**INSTRUCTIONS TO FOLLOW**. Present each line of the entries below that holds the word "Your".
►
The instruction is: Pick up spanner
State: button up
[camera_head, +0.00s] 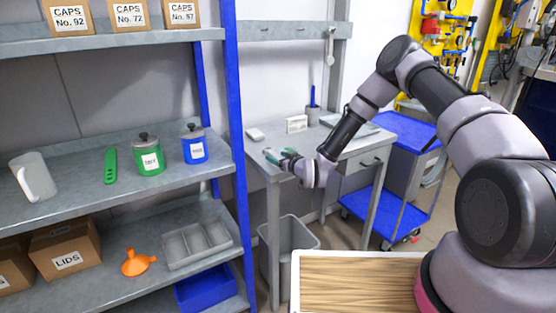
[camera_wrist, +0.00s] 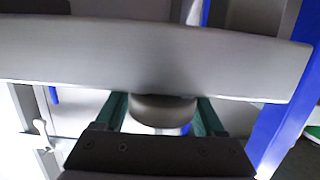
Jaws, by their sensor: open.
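My gripper (camera_head: 279,157) is open, with teal fingers, over the left front part of the grey work table (camera_head: 340,142). In the wrist view the fingers of my gripper (camera_wrist: 161,108) stand apart, with a rounded grey form between them that I cannot identify. I cannot pick out the spanner for certain. A long green tool (camera_head: 110,166) stands on the middle shelf at left. A pale long-handled tool (camera_head: 330,46) hangs from the wall rail, well above my gripper. Either is too small to name surely.
A blue-posted shelf unit (camera_head: 240,150) stands close left of the table, with a green pot (camera_head: 148,158) and a blue pot (camera_head: 194,146). A white block (camera_head: 297,124) and a pen holder (camera_head: 313,114) are on the table. A bin (camera_head: 290,240) stands below.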

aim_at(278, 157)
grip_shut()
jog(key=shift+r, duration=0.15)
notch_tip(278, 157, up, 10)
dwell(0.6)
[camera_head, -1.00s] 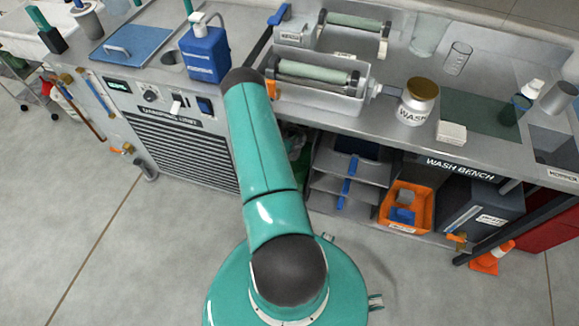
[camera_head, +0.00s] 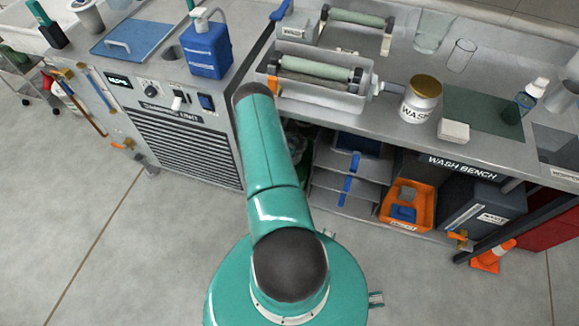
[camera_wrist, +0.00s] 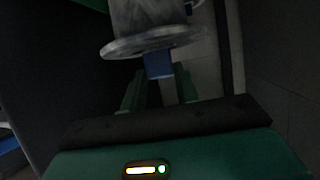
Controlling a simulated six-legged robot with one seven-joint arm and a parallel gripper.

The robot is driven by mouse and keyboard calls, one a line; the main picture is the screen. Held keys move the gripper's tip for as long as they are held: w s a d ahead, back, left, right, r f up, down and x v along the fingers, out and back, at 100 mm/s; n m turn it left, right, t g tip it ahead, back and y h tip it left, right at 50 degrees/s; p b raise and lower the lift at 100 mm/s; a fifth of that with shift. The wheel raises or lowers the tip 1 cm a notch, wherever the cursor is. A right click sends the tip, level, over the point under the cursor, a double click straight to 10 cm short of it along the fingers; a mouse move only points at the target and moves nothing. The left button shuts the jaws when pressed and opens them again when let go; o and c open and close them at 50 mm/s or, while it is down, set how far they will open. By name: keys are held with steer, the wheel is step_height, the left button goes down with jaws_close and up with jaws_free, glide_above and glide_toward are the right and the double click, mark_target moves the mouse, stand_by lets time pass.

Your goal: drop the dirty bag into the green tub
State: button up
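In the wrist view, a grey, cloudy bag (camera_wrist: 150,14) with a pale round rim sits at the top; I take it for the dirty bag. A blue tab (camera_wrist: 158,64) points from it toward my gripper (camera_wrist: 161,76). My two green fingers stand apart, one on each side of the tab's end, with narrow gaps seeming to show. A green edge (camera_wrist: 95,4) at the top left may be the green tub; too little shows to be sure. In the head view, my arm reaches under the bench, and its gripper and the bag are hidden.
Dark walls stand close on both sides in the wrist view. Grey shelves with blue handles (camera_head: 348,185) and an orange bin (camera_head: 408,207) stand to the right, a vented cabinet (camera_head: 185,145) to the left. The floor in front is clear.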

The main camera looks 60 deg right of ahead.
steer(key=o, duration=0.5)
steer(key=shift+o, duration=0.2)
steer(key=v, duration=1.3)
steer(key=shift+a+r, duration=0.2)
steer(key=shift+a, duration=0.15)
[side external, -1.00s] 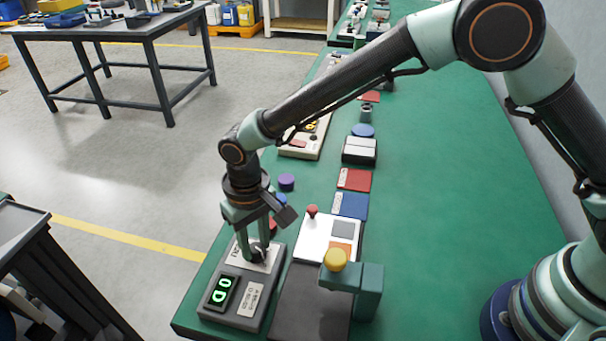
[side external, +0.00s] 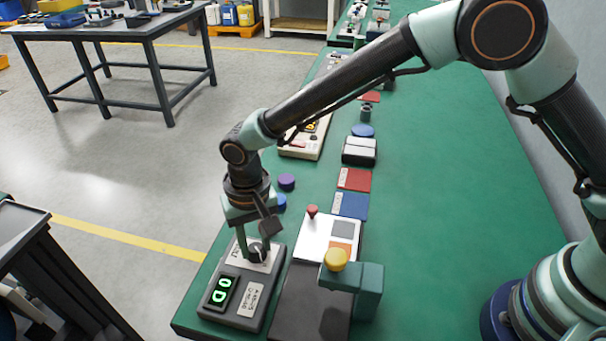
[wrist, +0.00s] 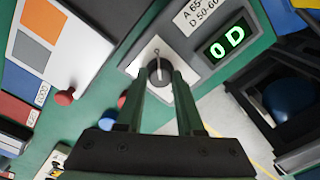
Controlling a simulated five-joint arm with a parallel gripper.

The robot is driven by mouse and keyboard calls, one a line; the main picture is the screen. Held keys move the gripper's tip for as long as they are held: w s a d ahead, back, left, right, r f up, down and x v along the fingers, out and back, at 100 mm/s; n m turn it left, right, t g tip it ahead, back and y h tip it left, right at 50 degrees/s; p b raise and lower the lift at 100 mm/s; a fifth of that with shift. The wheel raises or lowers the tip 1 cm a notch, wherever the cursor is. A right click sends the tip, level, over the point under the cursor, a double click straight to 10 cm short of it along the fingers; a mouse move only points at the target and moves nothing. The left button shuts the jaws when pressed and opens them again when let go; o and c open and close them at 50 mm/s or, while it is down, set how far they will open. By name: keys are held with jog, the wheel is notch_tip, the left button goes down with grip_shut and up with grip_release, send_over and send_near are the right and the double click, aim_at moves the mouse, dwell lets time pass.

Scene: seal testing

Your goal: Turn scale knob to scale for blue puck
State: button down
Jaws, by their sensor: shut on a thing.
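The scale knob (wrist: 158,71) is a dark round knob on a pale square plate, on a grey tester box (side external: 220,318). My gripper (side external: 256,251) points down at the box, its fingers (wrist: 160,78) shut on the knob from both sides. The display (side external: 221,290) glows green and reads "0D"; it also shows in the wrist view (wrist: 225,43). The blue puck (side external: 281,201) lies on the green bench just behind the box, partly hidden by my gripper. A purple puck (side external: 287,182) lies beyond it. The knob's exact pointer direction is hard to read.
A green stand with a yellow top (side external: 335,260) is close by. Blue (side external: 352,205) and red (side external: 356,179) mats lie behind. The bench's right side is clear.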

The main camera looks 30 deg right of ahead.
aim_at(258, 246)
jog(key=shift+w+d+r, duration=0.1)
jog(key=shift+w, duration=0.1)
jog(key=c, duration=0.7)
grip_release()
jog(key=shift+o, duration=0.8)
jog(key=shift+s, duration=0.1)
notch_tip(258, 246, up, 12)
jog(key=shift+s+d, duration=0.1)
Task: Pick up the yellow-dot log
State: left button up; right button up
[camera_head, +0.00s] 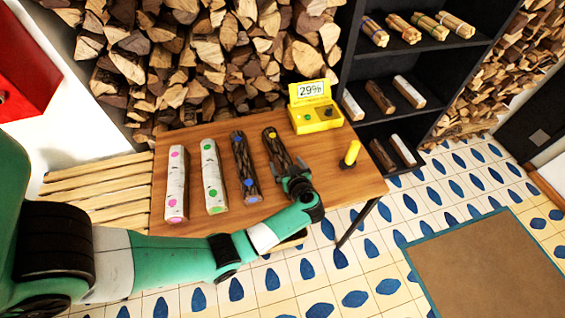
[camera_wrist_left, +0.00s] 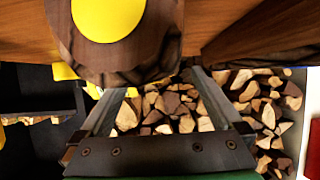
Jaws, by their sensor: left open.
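The yellow-dot log (camera_head: 277,150) lies on the wooden table, the rightmost in a row of logs. It has dark bark and a yellow dot near its far end. My left gripper (camera_head: 295,183) is over its near end, which is partly hidden. In the left wrist view, a dark-barked log with a large yellow dot (camera_wrist_left: 93,45) fills the top, very close. The two fingers of the left gripper (camera_wrist_left: 157,85) are spread apart below it. I cannot tell whether they touch it. My right gripper is in neither view.
A pink-dot log (camera_head: 176,190), a green-dot log (camera_head: 213,178) and a blue-dot log (camera_head: 244,166) lie to the left. A yellow meter reading 29% (camera_head: 316,117) and a yellow-handled tool (camera_head: 351,154) stand to the right. A dark shelf (camera_head: 420,60) stands behind the table (camera_head: 368,180).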

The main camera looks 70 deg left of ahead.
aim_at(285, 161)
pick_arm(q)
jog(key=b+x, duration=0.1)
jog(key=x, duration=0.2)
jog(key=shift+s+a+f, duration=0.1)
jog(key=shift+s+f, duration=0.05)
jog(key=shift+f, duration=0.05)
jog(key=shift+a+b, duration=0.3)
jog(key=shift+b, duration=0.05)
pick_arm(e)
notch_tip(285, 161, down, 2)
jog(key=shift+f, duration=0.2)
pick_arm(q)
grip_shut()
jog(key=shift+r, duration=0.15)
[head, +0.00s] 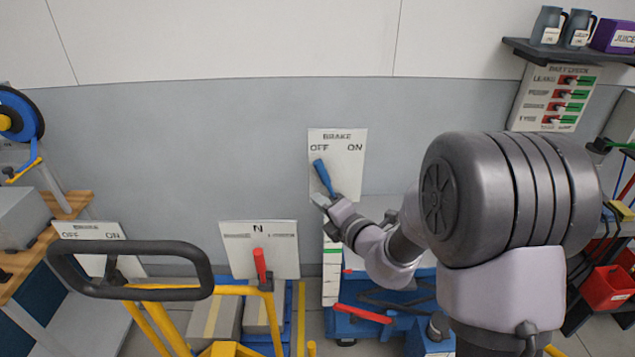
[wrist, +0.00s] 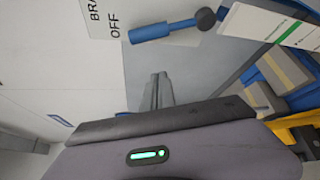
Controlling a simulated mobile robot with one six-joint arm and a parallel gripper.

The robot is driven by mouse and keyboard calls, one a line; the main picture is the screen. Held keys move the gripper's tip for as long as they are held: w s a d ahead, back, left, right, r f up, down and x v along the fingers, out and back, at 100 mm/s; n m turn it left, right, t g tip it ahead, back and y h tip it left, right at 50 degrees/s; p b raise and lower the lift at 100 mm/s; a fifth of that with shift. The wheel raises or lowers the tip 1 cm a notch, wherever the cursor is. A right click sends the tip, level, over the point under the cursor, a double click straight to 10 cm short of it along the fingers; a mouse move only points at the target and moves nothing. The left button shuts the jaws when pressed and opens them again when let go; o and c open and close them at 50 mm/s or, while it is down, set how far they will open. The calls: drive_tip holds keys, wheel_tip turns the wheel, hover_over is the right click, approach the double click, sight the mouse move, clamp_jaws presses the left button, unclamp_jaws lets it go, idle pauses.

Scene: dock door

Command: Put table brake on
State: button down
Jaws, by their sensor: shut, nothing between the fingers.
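The white brake panel (head: 352,138) is on the grey wall, with OFF at left and ON at right. Its blue lever (head: 323,177) tilts up and left toward OFF. My gripper (head: 319,200) is just below the lever, with its fingers shut and empty. In the wrist view the shut fingertips (wrist: 158,90) point at the wall beside the blue lever (wrist: 163,30), with a visible gap between them. The lever's dark round pivot (wrist: 205,18) also shows there. In the head view my wrist hides the lever's lower end.
A blue lift table (head: 385,300) with a red handle (head: 362,314) is below the panel. A second OFF/ON panel (head: 85,230) stands left, behind a yellow cart's black handle (head: 130,243). An N panel (head: 235,232) has a red lever (head: 259,264). Wall left of the brake panel is clear.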

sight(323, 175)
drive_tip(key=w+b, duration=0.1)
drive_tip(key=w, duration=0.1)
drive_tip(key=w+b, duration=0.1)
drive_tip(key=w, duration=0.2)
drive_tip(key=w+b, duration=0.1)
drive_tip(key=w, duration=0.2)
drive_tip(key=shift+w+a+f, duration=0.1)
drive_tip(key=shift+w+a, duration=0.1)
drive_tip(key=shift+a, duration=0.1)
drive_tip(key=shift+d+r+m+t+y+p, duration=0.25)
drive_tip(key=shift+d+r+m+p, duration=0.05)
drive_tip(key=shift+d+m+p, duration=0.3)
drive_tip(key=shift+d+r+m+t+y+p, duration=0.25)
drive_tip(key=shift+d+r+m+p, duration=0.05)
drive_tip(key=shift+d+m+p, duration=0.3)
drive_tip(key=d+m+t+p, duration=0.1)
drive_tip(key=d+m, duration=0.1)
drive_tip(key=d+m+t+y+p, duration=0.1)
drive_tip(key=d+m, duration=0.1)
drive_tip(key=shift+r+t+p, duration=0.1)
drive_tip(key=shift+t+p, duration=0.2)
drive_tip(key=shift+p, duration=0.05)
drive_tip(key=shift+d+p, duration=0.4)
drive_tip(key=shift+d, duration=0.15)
◄
**FULL ANSWER**.
Your goal: drop the dirty bag into the green tub
Your goal: Turn scale knob to scale for blue puck

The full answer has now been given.